**Collected material:**
━━━━━━━━

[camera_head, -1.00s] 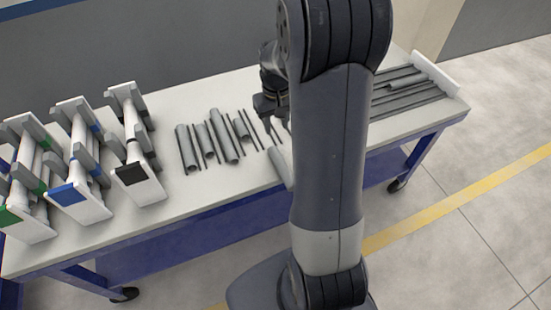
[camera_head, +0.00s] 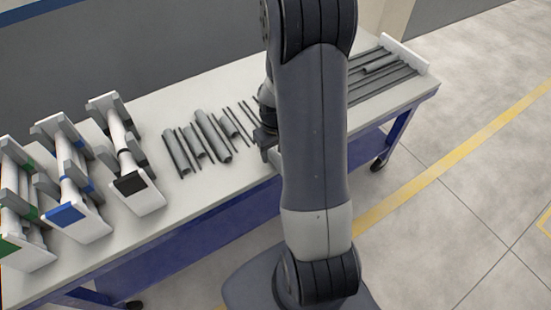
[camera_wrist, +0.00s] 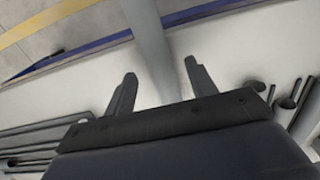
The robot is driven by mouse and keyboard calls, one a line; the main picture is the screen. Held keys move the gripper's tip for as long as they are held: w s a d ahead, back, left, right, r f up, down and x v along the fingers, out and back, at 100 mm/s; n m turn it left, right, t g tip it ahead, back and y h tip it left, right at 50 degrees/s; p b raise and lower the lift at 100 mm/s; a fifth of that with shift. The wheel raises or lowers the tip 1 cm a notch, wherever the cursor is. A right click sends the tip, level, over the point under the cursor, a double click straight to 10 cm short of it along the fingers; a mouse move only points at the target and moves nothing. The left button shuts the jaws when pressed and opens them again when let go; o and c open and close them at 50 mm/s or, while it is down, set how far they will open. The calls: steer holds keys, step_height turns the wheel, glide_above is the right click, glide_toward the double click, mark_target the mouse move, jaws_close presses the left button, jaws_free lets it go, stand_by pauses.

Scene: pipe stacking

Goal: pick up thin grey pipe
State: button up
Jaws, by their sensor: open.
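Several thin grey pipes (camera_head: 247,113) lie on the white table among thicker ones, left of my arm in the head view. Which one the task means I cannot tell. My gripper (camera_head: 266,141) is low by the table, right of these pipes and partly hidden by my arm. In the wrist view my gripper (camera_wrist: 160,78) is open, its two fingers apart. A thick light grey pipe (camera_wrist: 148,38) runs between and beyond the fingers; whether they touch it I cannot tell. Thin pipes (camera_wrist: 296,88) stand out at the right edge of the wrist view, outside the fingers.
Several white and grey racks (camera_head: 137,187) holding pipes stand at the table's left. Long dark pipes (camera_head: 385,82) lie in a holder at the right end; they also show at the left of the wrist view (camera_wrist: 35,134). A blue-framed table edge (camera_head: 215,222) runs along the front.

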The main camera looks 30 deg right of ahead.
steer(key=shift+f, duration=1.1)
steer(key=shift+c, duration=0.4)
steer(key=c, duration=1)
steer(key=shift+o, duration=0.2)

━━━━━━━━

**Description of the task:**
Please repeat exactly the data above from its first line to the line that contains "State: button up", inclusive, and leave every picture out.

**Result of the task:**
[camera_head, -1.00s] 
[camera_head, +0.00s] 
[camera_wrist, +0.00s] 
The robot is driven by mouse and keyboard calls, one a line; the main picture is the screen. Held keys move the gripper's tip for as long as they are held: w s a d ahead, back, left, right, r f up, down and x v along the fingers, out and back, at 100 mm/s; n m turn it left, right, t g tip it ahead, back and y h tip it left, right at 50 degrees/s; p b raise and lower the lift at 100 mm/s; a fifth of that with shift. The wheel raises or lowers the tip 1 cm a notch, wherever the cursor is. A right click sends the tip, level, over the point under the cursor, a double click straight to 10 cm short of it along the fingers; a mouse move only points at the target and moves nothing. The left button shuts the jaws when pressed and opens them again when let go; o and c open and close them at 50 mm/s or, while it is down, set how far they will open. The calls: steer holds keys, step_height turns the wheel, glide_above is the right click, glide_toward the double click, mark_target the mouse move, jaws_close presses the left button, jaws_free lets it go, stand_by pauses.

Scene: pipe stacking

Goal: pick up thin grey pipe
State: button up

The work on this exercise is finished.